View Single Post
Old 05-30-13, 10:19 AM
  #2  
Drew Eckhardt 
Senior Member
 
Drew Eckhardt's Avatar
 
Join Date: Apr 2010
Location: Mountain View, CA USA and Golden, CO USA
Posts: 6,341

Bikes: 97 Litespeed, 50-39-30x13-26 10 cogs, Campagnolo Ultrashift, retroreflective rims on SON28/PowerTap hubs

Mentioned: 9 Post(s)
Tagged: 0 Thread(s)
Quoted: 550 Post(s)
Liked 325 Times in 226 Posts
A structured training plan with tough days hard enough to force adaptations and rest days/weeks/month easy enough to leave you fresh enough to go hard increases your power output. When that yields a good power to weight ratio you're fast up-hill. With good power to drag you're fast on flat ground. Doing it on flat ground or in the hills doesn't make a big difference.

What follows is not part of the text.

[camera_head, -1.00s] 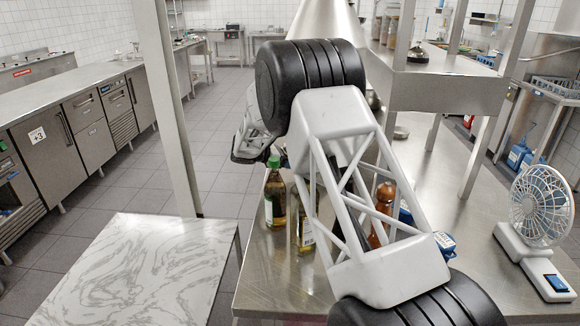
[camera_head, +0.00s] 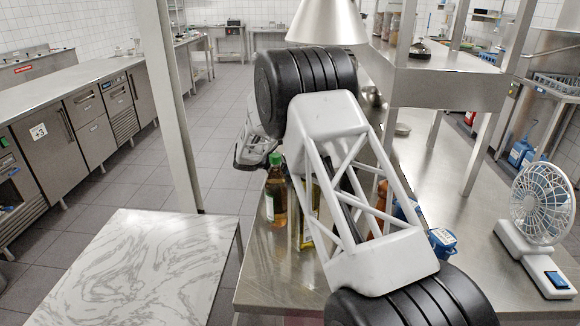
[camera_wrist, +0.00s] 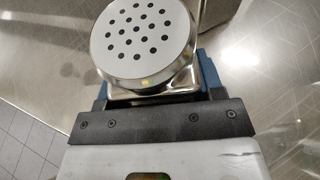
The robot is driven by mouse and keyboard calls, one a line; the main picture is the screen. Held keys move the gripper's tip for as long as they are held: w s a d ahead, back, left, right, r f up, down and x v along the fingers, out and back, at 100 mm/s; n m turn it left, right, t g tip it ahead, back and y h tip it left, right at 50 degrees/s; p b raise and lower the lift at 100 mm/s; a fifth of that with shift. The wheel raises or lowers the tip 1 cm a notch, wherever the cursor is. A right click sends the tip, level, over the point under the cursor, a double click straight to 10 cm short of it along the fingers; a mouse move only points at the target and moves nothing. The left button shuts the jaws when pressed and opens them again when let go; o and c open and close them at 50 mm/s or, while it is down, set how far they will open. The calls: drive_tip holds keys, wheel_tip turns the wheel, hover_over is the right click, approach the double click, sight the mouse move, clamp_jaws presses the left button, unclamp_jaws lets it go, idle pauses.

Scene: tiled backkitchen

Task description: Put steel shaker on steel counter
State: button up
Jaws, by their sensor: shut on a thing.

Having lived in the Colorado Rockies but done more riding on the east side of Boulder I'd argue there's no practical difference until you run out of gears. Equipment choice can usually avoid that and you could always spend some time at low cadence on flat ground with your big ring if you noticed unacceptable power output issues at low cadences.

I like the _Training and Racing with a Power Meter_ anecdote about the racer who blew up and got dropped every time he spent more than five minutes at his one hour power but a cadence of 70 or below. He got lower gears.

Psychologically hills are different. For better (you need to ride hard enough to force training adaptations) or worse (you're not going to ride at intensity long enough if you over do it) many people find it easier to push themselves up-hill.

Last edited by Drew Eckhardt; 05-30-13 at 10:25 AM.